Fast route onboarding with safety guarantees across multiple map granularities — Full-HD, Light-HD, SD Pro, and Freespaces — allowing new roads and service zones to be deployed in days rather than weeks;
Progressive map evolution, supporting asynchronous and silent Operational Design Domain (ODD) transitions across different map granularities, with auto-labeling techniques significantly reducing mapping and maintenance costs;
Agile operational rule broadcasts, enabling rapid adaptation to construction changes, traffic policy updates, and business-driven route adjustments.

By combining end-to-end driving intelligence that generalizes across non-exhaustive scenarios with a lightweight, progressive mapping framework that supports rapid geographic expansion, Robovan establishes a practical execution layer for large-scale autonomous logistics. This layer ensures that autonomy is not confined to isolated routes or static environments, but can continuously scale with real-world complexity, operational demand, and urban change, laying a solid foundation for service optimization and higher-level dispatching.

3. Experience — Human-Vehicle Interaction

Unlike passenger ride-hailing, autonomous cargo logistics inherently involves frequent and necessary human interaction.
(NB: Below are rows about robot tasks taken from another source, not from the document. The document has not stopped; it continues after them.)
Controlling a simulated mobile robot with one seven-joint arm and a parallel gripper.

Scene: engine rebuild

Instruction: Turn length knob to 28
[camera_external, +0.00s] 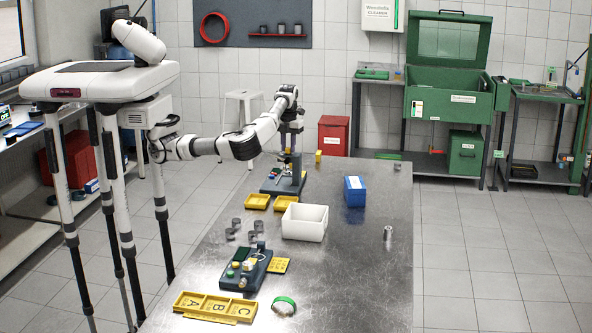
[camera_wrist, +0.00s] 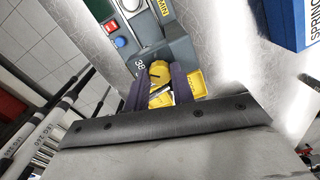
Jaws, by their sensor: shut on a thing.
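The length knob looks to be the yellow round knob (camera_wrist: 147,57) on a grey machine (camera_wrist: 181,50) in the wrist view. My gripper (camera_wrist: 160,84) has its two dark fingers on either side of the yellow knob and is shut on it. The number 38 shows on the grey face beside the left finger; the rest of the scale is hidden or unreadable. In the external view my gripper (camera_external: 291,157) points down at the dark-based machine (camera_external: 284,187) at the far end of the steel table. The knob is too small to tell there.
Yellow trays (camera_external: 257,202) lie in front of the machine. A white bin (camera_external: 304,222) and a blue box (camera_external: 354,191) stand nearby on the steel table (camera_external: 345,275). The machine also bears a blue button (camera_wrist: 120,42) and a red switch (camera_wrist: 111,27).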

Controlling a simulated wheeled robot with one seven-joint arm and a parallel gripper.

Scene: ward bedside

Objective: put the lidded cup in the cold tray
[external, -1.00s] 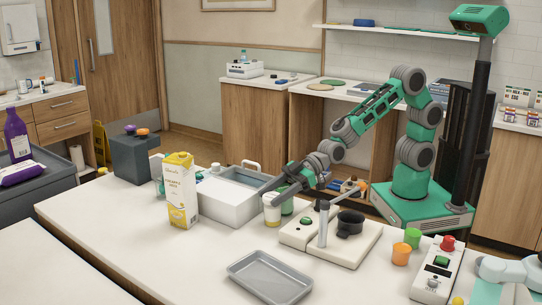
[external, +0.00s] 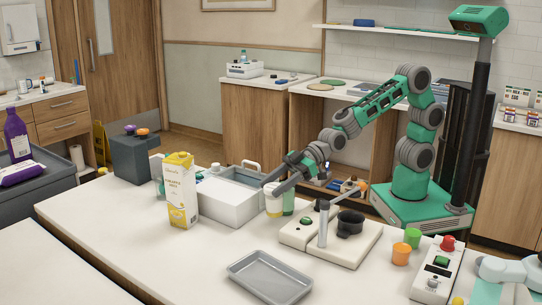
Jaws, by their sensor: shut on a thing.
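The lidded cup (external: 273,205) is pale with a yellowish band and stands upright between the fingers of my gripper (external: 272,188). My gripper is shut on its upper part, and the fingers hide most of the lid. The cup appears slightly above the counter, beside the white box. A shallow grey metal tray (external: 238,272), which looks like the cold tray, lies empty on the near counter, in front of the cup and my gripper.
A green container (external: 288,204) stands close to the cup's right. A white open box (external: 229,211) and a yellow-white carton (external: 180,193) are to its left. A cream appliance (external: 345,256) with a grey post and a black pot stands at right. The counter around the tray is clear.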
Merchants, warehouse operators, and receivers all interact with the vehicle during pickup and delivery, making the handover process one of the most complex and operationally sensitive stages of the entire service lifecycle.

To address this challenge, Robovan incorporates Visual-Language eXpansion (VLX) at the execution layer, enabling natural, flexible, and reliable human-vehicle interaction beyond conventional touchscreen or rule-based interfaces. Specifically, these expansions include:

Recognition (VLM) — Open-vocabulary visual recognition of shipped cargo, allowing the system to identify anomalous, risky, or potentially illegal items, and to flag tasks that violate operational or regulatory constraints；
Navigation (VLN) — Natural-language understanding of human instructions related to parking location selection, loading and unloading positions, and final docking decisions in unstructured or informal environments;
Action (VLA) — Language-conditioned execution of vehicle movements, enabling operators or receivers to instruct the vehicle to perform specific maneuvers during pickup and delivery.

These language-enabled capabilities significantly improve both user experience and operational efficiency at packing and receiving points — phases that are often the most intimate, time-spanning, and failure-prone segments of cargo logistics. By introducing language as a first-class interaction modality, Robovan allows non-technical users to interact with unmanned vehicles intuitively, safely, and with minimal post-training.

Importantly, most human-vehicle interactions in logistics are not time-critical at millisecond scale. Unlike driving decision-making, which demands real-time responsiveness, interaction sequences typically occur at a much lower temporal frequency. This tolerance enables the system to prioritize robust understanding, confirmation, and safety checks over raw reaction speed, and to flexibly leverage cloud-based or remote-assisted execution when appropriate — further improving reliability during handover operations.

4. Economic — Dispatching and ETA-aware Docking Section

The validation and long-term optimization of an autonomous logistics business model cannot be separated from scale effects. At the city level, this scale is realized through fleet-level capability, built upon the vehicle autonomy, product design, and human-vehicle interaction foundations described earlier. While many aspects of fleet operation resemble those of traditional ride-hailing platforms, removing human drivers physically from the vehicle introduces a new class of challenges that must be addressed systematically via data-driven techniques:

Autonomous energy replenishment and localized operations become core economic constraints. Without human drivers, vehicles must independently complete charging or refueling workflows, while cities must support localized infrastructure — including sites, facilities, and operational staff. The key question is how to design and place this infrastructure to maximize Return on Investment (ROI), ensuring high vehicle utilization without overbuilding costly assets.
ETA estimation and route planning become significantly more complex under current regulatory and traffic conditions. In many cities, autonomous freight vehicles do not yet enjoy the same traffic privileges as passenger vehicles, and operational fleets often start with limited-scale samples. Robovan addresses this by combining fleet-specific historical data, real-time traffic feedback, and regulatory constraints to produce accurate ETA predictions and continuously optimized routing strategies — balancing transportation efficiency with compliance and safety requirements.
Urban logistics demand is highly non-uniform. Freight demand concentrates around specific vertical hubs — such as wholesale markets, industrial parks, and commercial distribution centers — rather than being evenly distributed across the city. To improve fleet economics, Robovan evaluates the strategic placement of temporary docking and staging zones near these high-density nodes. Such zones enable vehicles to reduce idle mileage and increase each vehicle’s revenue-effective loaded kilometers, directly improving per-vehicle profitability.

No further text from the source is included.